4. Not Fighting Fair – I will admit that I don’t always fight fair. I get completely wrapped up in my own emotions and say things like, “Well, you don’t care about us because you did this.” I know I need to stop seeing my spouse’s choices as some grand if then statement. If you do this then you love me and if you don’t do that then you don’t. I forget that although I know him so well, that doesn’t mean I can speak for him in these one sided pre-arguments in my head. There is no completely right or completely wrong in any situation. You’ve gotta be willing to listen (really listen not just waiting for your turn to defend your point). The goal is not to WIN the battle only to LOSE the war. You should never use tactics like name calling or bringing up things that have previously been forgiven. If forgiving is hard, then the leaving the past in the past is even harder.

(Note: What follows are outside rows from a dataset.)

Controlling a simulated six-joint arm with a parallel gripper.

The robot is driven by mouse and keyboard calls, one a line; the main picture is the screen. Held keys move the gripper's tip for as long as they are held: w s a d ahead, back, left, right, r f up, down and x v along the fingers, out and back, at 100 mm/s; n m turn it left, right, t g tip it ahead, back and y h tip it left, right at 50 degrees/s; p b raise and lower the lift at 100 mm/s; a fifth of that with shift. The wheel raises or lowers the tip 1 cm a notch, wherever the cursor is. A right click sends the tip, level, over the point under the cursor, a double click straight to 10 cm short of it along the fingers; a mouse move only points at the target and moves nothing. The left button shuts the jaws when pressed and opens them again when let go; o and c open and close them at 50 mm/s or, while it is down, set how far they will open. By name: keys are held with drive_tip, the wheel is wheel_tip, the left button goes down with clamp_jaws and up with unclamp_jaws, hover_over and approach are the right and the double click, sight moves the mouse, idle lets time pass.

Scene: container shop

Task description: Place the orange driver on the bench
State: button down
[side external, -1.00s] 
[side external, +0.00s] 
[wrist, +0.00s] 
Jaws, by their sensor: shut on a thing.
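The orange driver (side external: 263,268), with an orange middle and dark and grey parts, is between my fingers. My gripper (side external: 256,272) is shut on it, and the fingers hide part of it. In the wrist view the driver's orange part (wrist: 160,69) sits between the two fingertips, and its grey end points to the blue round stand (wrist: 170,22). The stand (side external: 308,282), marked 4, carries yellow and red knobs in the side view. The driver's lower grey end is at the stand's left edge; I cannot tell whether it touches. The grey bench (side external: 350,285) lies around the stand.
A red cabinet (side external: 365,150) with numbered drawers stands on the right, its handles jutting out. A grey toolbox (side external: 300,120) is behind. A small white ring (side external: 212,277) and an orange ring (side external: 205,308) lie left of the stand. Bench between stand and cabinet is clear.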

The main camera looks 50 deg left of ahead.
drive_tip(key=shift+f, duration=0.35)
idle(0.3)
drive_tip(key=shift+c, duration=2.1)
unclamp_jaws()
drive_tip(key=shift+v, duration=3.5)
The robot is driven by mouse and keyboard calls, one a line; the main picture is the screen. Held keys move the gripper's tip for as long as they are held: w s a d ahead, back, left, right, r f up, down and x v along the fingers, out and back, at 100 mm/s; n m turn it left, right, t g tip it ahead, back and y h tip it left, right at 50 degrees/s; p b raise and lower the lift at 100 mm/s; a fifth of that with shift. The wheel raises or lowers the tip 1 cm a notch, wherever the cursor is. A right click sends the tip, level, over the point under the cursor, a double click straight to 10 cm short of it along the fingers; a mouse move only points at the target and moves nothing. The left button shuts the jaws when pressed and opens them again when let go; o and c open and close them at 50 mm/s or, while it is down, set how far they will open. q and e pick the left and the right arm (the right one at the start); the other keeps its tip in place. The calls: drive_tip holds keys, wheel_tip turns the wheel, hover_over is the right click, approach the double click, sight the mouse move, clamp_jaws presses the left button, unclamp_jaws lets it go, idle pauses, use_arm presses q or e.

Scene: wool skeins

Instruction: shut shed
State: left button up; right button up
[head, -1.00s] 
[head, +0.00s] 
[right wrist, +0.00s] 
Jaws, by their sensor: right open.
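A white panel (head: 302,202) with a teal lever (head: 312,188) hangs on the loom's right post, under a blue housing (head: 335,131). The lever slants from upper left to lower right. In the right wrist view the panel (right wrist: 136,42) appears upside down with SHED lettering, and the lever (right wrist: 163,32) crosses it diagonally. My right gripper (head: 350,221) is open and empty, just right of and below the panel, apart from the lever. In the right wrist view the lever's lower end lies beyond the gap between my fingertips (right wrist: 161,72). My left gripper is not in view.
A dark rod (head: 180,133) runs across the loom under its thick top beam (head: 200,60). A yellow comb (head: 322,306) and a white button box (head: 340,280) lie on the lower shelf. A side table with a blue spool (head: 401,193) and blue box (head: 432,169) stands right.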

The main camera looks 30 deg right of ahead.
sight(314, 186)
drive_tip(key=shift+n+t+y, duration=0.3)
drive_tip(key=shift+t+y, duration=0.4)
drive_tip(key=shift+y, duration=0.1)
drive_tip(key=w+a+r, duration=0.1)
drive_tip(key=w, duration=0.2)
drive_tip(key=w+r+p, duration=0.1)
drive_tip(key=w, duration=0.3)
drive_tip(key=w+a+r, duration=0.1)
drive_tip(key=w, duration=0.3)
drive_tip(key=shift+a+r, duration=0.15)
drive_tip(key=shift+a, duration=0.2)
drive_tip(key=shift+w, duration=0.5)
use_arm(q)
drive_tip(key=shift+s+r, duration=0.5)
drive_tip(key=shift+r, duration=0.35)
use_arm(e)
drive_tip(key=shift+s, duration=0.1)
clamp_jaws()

There are some days when the stress of life gets so bad and you vent on your spouse because they are your safe place. It happens. This is where sincere apology comes in. There will also be fights where you could repeat them verbatim from the last time. BUT here’s what I KNOW. I have loved my husband EVERY SINGLE SECOND from the moment we met 16 years ago. I have LOVED him EVEN WHEN I HATED HIM. When there is LOVE, true knock down and get back up, LOVE you fight for it. At the end of the day, there is no fairy tale just the story of your lives and you have to REMEMBER that you’re writing it together.